Lesson

Histograms

Learn Histograms in SQLPad's Data Science in Action: Interactive Visualization with Plotly and Pandas course with practical examples and guided lessons.

Welcome to the Histograms lesson in the Basic Charts with Plotly chapter of the Data Science in Action: Interactive Visualization with Plotly and Pandas course. In this lesson, you'll learn how to create histograms using Plotly, a powerful and flexible library for creating interactive data visualizations in Python. Histograms are an essential tool for understanding the distribution of a dataset, as they help visualize the underlying frequency of your data points. We'll explore various examples that demonstrate the versatility of histograms and how they can be customized to fit your needs.

Creating a Basic Histogram

In this lesson, we'll learn how to create a basic histogram using Plotly and Pandas.
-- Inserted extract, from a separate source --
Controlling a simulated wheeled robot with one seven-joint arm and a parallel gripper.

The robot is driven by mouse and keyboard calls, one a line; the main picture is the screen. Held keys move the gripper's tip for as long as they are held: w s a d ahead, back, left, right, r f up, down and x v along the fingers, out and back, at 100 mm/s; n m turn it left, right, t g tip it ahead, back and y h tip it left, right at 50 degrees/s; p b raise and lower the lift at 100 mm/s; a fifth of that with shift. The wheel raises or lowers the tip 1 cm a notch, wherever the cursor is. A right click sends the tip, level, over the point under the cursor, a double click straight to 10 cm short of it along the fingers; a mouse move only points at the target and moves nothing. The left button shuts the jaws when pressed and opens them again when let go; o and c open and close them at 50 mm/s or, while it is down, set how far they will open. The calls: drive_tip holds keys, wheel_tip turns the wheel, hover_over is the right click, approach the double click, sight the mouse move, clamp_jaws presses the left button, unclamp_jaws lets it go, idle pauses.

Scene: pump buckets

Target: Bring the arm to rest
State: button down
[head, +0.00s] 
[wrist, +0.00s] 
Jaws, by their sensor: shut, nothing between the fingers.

We'll be using the built-in dataset from Plotly.

Code Block 1: Import libraries and load the dataset

First, let's import the necessary libraries and load the built-in dataset.
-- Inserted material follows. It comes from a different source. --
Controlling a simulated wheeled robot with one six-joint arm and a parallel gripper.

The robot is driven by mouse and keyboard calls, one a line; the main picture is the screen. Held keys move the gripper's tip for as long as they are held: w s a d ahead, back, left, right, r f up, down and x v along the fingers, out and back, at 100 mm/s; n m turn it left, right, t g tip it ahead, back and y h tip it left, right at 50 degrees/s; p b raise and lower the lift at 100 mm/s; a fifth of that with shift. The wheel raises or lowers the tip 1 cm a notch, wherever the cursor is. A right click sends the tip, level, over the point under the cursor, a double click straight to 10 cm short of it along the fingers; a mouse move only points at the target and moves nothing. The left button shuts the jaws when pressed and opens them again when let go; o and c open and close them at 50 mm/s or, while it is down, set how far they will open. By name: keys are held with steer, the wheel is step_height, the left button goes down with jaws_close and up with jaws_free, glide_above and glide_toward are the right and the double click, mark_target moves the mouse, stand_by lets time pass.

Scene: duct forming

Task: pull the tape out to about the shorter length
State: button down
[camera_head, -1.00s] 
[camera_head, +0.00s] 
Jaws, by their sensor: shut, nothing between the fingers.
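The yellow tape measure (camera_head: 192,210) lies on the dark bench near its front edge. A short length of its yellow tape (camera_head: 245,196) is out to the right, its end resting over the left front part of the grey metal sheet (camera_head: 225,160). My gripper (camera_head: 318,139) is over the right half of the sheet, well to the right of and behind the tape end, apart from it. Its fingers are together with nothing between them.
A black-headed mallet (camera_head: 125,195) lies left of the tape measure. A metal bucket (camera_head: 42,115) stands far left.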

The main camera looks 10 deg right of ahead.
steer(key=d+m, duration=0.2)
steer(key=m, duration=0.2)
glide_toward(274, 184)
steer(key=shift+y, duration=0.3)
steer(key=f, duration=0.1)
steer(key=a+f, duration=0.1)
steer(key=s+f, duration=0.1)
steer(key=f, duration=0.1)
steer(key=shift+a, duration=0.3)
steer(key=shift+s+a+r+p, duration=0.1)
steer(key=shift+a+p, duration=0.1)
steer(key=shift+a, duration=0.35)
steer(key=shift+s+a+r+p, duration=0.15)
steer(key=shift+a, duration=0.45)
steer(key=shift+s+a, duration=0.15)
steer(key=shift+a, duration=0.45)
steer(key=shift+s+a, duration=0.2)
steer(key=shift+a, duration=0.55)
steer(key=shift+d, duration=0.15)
import plotly.express as px
import pandas as pd

# Loading the built-in dataset
df = px.data.tips()
print(df.head())

Code Block 2: Creating the histogram

Now that we have loaded the dataset, let's create a basic histogram using the plotly.express library.

# Creating the histogram
fig = px.histogram(df, nbins=20, x='total_bill', title='Histogram of Total Bill Amounts')

# Display the histogram
fig.show()

In Code Block 2, we're using the px.histogram() function to create a histogram of the total_bill column in the dataset. The nbins parameter determines the number of bins in the histogram, and the title parameter sets the title of the plot.

Adjusting Histogram Bin Size

In this code example, we will learn how to adjust the bin size of a histogram using the Plotly library. We will use the built-in Iris dataset from Plotly for demonstration.
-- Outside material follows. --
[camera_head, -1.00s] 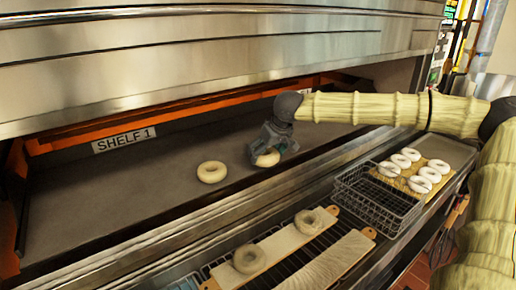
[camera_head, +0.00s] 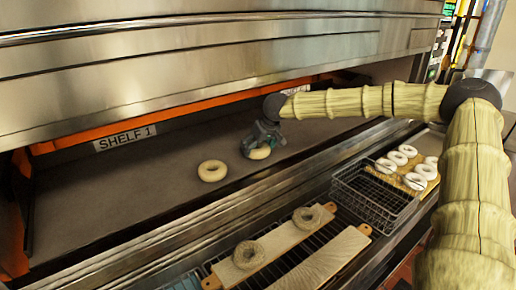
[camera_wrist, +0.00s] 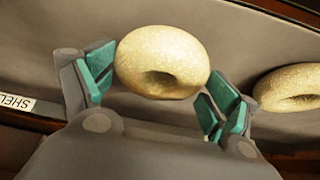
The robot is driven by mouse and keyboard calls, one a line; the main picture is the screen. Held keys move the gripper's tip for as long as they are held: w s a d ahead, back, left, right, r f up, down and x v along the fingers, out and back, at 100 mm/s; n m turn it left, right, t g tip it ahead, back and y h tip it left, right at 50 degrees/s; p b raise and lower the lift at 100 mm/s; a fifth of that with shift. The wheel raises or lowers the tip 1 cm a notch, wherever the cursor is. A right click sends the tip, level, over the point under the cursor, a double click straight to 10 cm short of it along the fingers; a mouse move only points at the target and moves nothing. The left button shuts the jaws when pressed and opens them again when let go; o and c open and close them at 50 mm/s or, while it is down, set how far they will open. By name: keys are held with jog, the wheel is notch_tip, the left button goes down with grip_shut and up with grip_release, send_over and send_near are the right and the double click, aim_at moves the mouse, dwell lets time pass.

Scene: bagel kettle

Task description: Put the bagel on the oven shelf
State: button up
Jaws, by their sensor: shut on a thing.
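My gripper (camera_head: 262,144) is inside the open oven, over the oven shelf (camera_head: 110,210). It is shut on a pale bagel (camera_head: 260,153). The wrist view shows this bagel (camera_wrist: 163,62) between the teal finger pads, its hole partly visible. The bagel is at or just above the shelf surface; I cannot tell if it touches. A second bagel (camera_head: 212,170) lies flat on the shelf to the left of my gripper, and it also shows at the right of the wrist view (camera_wrist: 288,88).
The "SHELF 1" label (camera_head: 124,138) is at the shelf's back. In front of the oven are two boards, one bearing two bagels (camera_head: 248,254); the other board (camera_head: 320,262) is bare. A wire basket (camera_head: 372,197) and several white bagels (camera_head: 396,158) are at right.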

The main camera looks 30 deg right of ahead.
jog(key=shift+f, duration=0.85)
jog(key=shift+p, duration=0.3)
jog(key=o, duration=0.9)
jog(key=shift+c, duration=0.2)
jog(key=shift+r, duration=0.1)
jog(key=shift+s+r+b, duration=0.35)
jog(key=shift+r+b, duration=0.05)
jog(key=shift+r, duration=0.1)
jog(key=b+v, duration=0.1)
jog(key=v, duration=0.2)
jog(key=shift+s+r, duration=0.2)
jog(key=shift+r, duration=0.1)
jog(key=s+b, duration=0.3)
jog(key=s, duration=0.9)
First, let's start by loading the data and creating a Pandas DataFrame:

import plotly.express as px

# Load built-in Iris dataset
data = px.data.iris()

# Create a Pandas DataFrame
df = data[['species', 'sepal_width']]

# Display first few rows of the DataFrame
print(df.head())

Now, let's create an interactive histogram with adjustable bin size using Plotly:

import plotly.graph_objects as go

# Create a histogram with adjustable bin size
fig = go.Figure(go.Histogram(x=df['sepal_width'], nbinsx=10, name='Sepal Width'))

# Customize the layout
fig.update_layout(
    title='Histogram of Sepal Width',
    xaxis_title='Sepal Width',
    yaxis_title='Frequency',
    barmode='overlay',
    bargap=0.1
)

# Show the plot
fig.show()

In this example, we have set the initial bin size to 10 using the nbinsx parameter. Users can adjust the bin size by changing the value of nbinsx in the code.

Overlaying Multiple Histograms

In this code example, we will overlay multiple histograms using the Plotly library and pandas built-in datasets. First, let's start by preparing the data.

Code Block 1: Preparing the Data

import pandas as pd
import plotly.express as px

# Load built-in dataset
df = px.data.tips()

# Print the first 5 rows of the dataset
print(df.head())

Now, let's create a plot with multiple histograms overlaid on each other.

Code Block 2: Creating the Overlayed Histograms

import plotly.graph_objects as go

# Create an empty figure
fig = go.Figure()

# Add the first histogram to the figure
fig.add_trace(go.Histogram(x=df['total_bill'], name='Total Bill', opacity=0.75))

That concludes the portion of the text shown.